**Instruction:** Could you copy every line from the material below in which "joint" appears?

**Collected material:**

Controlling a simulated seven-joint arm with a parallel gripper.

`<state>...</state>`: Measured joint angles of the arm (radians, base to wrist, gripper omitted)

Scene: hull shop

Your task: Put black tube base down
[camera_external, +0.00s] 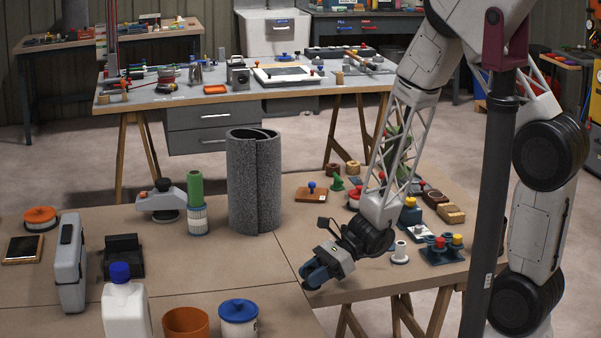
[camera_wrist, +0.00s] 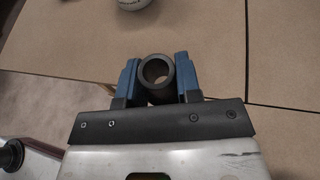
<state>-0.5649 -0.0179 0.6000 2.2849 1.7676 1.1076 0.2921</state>
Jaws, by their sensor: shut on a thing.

**Task answer:**
Controlling a simulated seven-joint arm with a parallel gripper.
`<state>...</state>`: Measured joint angles of the arm (radians, base to wrist, gripper omitted)

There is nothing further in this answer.